Der Tod kommt per WhatsApp. Die Buchhändlerin Faja Bartels erhält ein Video, auf dem ihr Buchbloggerkollege Claas Rehagen in Klarsichtfolie verpackt und geknebelt dasitzt. Nur eine wirklich gute Geschichte bestehend aus fünf Worten kann Rehagens Leben retten, so verkündet es eine schriftliche Botschaft, die das Opfer in der Hand hält.

Ist dies ein schlechter Scherz oder grausame Realität? Als Rehagens Leiche kurze Zeit später gefunden wird und ein weiterer Leichenfund folgt, wird das perfide Muster eines Serientäters offensichtlich. Doch was steckt dahinter, was sind seine Motive? Diese Fragen verfolgen Kommissar Jaro Schrader und sein Kollege Simon Schierling. Offensichtlich ist, das die Fundorte der Leichen mit Literatur in engem Zusammenhang stehen.


"Diese Wohnung sieht aus wie eine Miniaturbibliothek, schoss es Simon durch den Kopf. Es ist die Welt der Bücher, in der sich der Täter oder die Täterin auskennt, hier spielt seine oder ihre Geschichte. Und er oder sie hat gewollt, dass dieser unbekannte Tote rasch nach Rehagens Ableben gefunden wird." (S. 122)


Wir erfahren viel über Literatur und über berühmte und weniger berühmte Autoren. Die Geschichte aus fünf Worten hat es bei Ernest Hemingway tatsächlich gegeben, im englischen Original sind es allerding sechs: „For sale: Baby shoes. Never worn.“ (dt.: "Zu verkaufen, Babyschuhe ungetragen.") Die deutsche Übersetzung kommt sogar mit vier Worten aus.
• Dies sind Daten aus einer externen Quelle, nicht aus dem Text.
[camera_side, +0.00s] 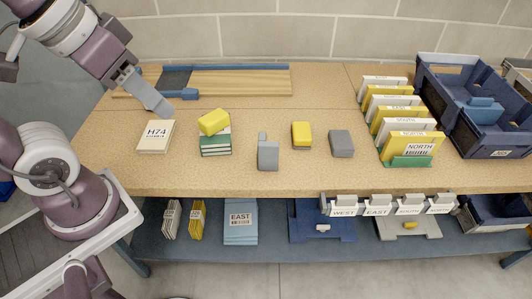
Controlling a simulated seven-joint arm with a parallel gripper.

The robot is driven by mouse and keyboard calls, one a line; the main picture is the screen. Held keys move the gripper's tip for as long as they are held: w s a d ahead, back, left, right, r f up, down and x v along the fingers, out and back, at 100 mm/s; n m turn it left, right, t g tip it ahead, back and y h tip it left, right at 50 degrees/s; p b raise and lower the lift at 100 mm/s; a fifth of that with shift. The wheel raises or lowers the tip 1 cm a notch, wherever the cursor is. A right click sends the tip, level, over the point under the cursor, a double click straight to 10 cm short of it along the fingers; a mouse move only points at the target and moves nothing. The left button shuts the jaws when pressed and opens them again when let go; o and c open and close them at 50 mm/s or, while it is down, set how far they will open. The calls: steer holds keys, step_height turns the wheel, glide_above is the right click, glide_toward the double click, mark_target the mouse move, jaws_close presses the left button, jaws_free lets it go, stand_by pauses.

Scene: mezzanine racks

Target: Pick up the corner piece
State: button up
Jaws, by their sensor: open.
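A grey L-shaped block (268,156), the one thing here that looks like a corner piece, stands on the tabletop near the middle. Its narrow arm points up at its left side, and nothing covers it. My gripper (163,110) is at the left, well apart from the block, over the back edge of a white block marked H74 (155,136). It is open, with nothing seen between its fingers. The fingers overlap in this view, so the gap between them is hidden.
Right of the corner piece are a yellow-topped grey block (302,135) and a grey block (341,143). Left of it, a yellow block (214,122) lies on a green-and-white stack (215,144). Upright cards (411,147) and a blue crate (428,88) stand at the right.

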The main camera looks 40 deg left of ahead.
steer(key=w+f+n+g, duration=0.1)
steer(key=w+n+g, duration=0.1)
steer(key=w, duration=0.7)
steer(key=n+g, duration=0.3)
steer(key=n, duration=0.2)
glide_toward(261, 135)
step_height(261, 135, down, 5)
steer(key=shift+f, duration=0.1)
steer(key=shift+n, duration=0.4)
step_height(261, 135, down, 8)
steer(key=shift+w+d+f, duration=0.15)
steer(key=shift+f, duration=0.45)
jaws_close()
Doch Faja Bartels ist eben nur Buchbloggerin und Fachverkäuferin und keine Schriftstellergröße wie Hemingway, und so können die Forderungen des Täters nicht erfüllt werden.
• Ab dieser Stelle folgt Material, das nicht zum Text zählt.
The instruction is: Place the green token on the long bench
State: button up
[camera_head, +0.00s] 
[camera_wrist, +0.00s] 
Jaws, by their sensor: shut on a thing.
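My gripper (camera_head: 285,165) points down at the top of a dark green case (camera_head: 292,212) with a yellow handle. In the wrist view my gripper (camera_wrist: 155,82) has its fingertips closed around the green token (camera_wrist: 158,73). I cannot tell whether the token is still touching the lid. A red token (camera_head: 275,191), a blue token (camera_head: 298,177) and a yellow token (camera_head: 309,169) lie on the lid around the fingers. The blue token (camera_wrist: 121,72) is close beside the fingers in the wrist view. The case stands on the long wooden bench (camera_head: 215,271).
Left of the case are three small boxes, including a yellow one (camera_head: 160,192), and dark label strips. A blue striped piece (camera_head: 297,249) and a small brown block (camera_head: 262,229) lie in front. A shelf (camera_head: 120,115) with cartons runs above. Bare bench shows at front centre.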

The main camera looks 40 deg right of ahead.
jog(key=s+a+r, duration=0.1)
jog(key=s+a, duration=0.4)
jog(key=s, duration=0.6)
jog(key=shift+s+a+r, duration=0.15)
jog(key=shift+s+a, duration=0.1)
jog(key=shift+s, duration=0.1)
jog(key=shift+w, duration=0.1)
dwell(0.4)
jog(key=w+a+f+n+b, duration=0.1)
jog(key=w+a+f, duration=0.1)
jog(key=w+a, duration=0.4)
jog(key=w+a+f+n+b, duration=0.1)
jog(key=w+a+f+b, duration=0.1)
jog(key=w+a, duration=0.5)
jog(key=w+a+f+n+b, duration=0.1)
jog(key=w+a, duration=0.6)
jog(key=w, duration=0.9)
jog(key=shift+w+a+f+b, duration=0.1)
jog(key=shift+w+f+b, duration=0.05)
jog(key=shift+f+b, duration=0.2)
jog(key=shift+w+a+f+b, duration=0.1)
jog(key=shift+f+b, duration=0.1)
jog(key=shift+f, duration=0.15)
"Je näher er der Leiche kam, desto intensiver wurde der Verwesungsgeruch. [...] Trotz der geschlossenen Fenster hatten Fliegen den Weg zur Leiche gefunden. Aggressiv summend stoben sie auf, als sich Simon in ordentlichem Abstand an dem Toten vorbeischob. Viele waren dreist genug zu bleiben, wo sie waren: an den wenigen Stellen, die nicht von der Folie bedeckt waren, hauptsächlich aber an den Augen. Einige hatten einen Weg unter die Folie gefunden, wo sie in den Faltenkanälen hektisch hin und her liefen auf der Suche nach einem Ausgang, der sich wahrscheinlich geschlossen hatte, als das Fleisch gequollen war." (S. 123)


Eine deutliche Schilderung, die für den hartgesottenen Krimileser nichts zu wünschen übrig lässt. Neben den Leichen findet sich das Buch von David Sanford, Dunkelheit mein Freund, dessen Titel dem Lied von Simon und Garfunkel "Hello darkness, my old friend, I´ve come to talk with you again", entliehen ist. Teilweise verwirrend laufen die Fäden der realen Fälle und der fiktiven Fallbeschreibungen zusammen, um zu einem fast unerwarteten Ende zu führen. Hier könnte aus meiner Sicht mehr Spannung aufgebaut werden.

*

Andreas Winkelmann zeichnet sich in seinen Romanen u.a. dadurch aus, dass er topaktuelle Themen bedient. Diesmal ist es die Literatur selbst und der Krimiautor, die das Thema für den Thriller liefern. Damit folgt er anderen Erfolgsautoren, wie etwa Nele Neuhaus, die sich in ihrem Kriminalroman In ewiger Freundschaft in die düsteren Bereiche des Literaturbetriebs begibt. Auch bei Autoren der Phantastik wie etwa Michael Siefener, liefert dessen Buch Haus am Ende der Träume ein Forum für skurrile Schriftsteller mit dunklen Visionen.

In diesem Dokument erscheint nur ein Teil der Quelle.